(Stated exercise):
Only the lines from the line that has "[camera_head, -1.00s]" through the line that has "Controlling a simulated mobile" should be reproduced, exactly and with both ends kept.

(Records shown):
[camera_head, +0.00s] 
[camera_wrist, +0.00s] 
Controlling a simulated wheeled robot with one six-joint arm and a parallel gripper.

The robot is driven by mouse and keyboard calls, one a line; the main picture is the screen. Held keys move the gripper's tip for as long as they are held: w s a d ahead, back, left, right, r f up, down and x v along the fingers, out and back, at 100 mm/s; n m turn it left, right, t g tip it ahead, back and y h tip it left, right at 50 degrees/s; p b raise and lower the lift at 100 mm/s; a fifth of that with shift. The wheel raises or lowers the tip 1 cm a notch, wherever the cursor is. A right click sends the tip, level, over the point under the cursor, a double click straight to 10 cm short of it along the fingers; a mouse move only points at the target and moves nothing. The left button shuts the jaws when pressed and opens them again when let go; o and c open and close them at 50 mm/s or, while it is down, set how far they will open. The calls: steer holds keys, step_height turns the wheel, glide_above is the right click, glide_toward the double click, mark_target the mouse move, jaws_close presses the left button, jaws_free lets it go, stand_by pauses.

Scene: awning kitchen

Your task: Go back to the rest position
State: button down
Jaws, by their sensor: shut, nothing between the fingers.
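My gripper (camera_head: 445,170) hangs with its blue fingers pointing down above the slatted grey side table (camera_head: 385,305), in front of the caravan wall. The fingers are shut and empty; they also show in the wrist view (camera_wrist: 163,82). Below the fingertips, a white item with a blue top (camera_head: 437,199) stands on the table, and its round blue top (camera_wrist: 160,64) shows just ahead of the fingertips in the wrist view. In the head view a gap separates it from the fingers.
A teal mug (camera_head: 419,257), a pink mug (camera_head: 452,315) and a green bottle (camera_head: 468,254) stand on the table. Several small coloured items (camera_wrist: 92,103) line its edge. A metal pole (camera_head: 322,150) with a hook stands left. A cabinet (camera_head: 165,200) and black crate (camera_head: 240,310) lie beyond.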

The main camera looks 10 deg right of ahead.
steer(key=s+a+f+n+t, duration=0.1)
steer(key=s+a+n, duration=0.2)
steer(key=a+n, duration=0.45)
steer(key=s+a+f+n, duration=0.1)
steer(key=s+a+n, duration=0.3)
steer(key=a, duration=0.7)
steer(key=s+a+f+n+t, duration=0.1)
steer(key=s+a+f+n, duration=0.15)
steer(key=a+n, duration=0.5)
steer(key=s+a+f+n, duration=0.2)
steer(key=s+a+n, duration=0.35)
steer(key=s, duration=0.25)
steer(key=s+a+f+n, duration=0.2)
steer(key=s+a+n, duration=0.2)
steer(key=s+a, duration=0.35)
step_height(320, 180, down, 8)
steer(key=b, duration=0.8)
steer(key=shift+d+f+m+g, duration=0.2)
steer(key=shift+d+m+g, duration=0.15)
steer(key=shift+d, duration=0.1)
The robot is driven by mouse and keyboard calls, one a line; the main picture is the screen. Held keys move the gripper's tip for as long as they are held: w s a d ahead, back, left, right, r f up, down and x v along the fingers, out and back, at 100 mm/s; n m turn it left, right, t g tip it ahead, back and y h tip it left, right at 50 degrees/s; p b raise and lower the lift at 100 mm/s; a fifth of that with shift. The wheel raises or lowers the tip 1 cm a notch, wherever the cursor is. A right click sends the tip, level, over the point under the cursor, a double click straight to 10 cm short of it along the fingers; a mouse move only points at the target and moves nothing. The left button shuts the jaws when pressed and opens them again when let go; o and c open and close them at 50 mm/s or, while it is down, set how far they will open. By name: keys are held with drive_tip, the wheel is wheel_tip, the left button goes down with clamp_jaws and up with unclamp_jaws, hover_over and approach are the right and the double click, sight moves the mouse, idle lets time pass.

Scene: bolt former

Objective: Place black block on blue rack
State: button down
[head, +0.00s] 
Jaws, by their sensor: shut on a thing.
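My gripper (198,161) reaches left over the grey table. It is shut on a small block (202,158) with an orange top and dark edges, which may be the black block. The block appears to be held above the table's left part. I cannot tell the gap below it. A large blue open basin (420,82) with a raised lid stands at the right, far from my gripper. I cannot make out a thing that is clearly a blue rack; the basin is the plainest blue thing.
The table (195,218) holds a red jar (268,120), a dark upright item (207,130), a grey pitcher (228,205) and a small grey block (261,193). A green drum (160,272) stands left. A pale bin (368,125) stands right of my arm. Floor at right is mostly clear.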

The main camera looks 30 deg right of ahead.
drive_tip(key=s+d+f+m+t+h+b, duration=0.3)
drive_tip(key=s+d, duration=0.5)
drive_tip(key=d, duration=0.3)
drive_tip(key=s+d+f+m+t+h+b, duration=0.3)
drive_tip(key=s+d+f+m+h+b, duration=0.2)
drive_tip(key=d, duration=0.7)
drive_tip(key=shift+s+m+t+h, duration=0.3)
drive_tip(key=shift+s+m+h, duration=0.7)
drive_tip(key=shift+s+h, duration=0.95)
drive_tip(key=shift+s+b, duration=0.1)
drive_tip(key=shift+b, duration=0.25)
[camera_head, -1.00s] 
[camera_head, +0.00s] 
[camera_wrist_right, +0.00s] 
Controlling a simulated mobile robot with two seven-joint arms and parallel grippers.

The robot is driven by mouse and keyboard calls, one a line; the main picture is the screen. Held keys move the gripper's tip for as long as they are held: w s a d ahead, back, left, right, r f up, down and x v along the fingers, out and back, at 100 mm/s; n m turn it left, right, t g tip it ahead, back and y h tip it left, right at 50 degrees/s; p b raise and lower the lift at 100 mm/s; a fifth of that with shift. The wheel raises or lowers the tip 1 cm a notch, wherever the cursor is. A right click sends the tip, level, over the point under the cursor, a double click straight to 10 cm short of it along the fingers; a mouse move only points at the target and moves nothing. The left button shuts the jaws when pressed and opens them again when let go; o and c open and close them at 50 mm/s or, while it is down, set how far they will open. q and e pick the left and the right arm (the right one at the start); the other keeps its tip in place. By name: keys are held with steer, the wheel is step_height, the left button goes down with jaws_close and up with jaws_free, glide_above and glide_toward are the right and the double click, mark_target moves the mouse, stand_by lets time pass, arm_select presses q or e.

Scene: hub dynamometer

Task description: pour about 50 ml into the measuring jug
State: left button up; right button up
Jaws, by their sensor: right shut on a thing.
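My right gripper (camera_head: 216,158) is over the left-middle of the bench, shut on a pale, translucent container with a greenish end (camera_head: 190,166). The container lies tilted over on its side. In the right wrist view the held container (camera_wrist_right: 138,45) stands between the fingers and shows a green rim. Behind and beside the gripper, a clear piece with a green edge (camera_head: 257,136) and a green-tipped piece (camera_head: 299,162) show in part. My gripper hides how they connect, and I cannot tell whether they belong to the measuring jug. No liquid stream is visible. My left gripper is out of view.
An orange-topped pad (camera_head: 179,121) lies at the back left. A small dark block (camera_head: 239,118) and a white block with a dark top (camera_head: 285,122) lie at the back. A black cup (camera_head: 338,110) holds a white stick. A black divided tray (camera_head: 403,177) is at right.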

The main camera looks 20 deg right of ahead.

(Answer in full):
[camera_head, -1.00s] 
[camera_head, +0.00s] 
[camera_wrist_right, +0.00s] 
Controlling a simulated mobile robot with two seven-joint arms and parallel grippers.

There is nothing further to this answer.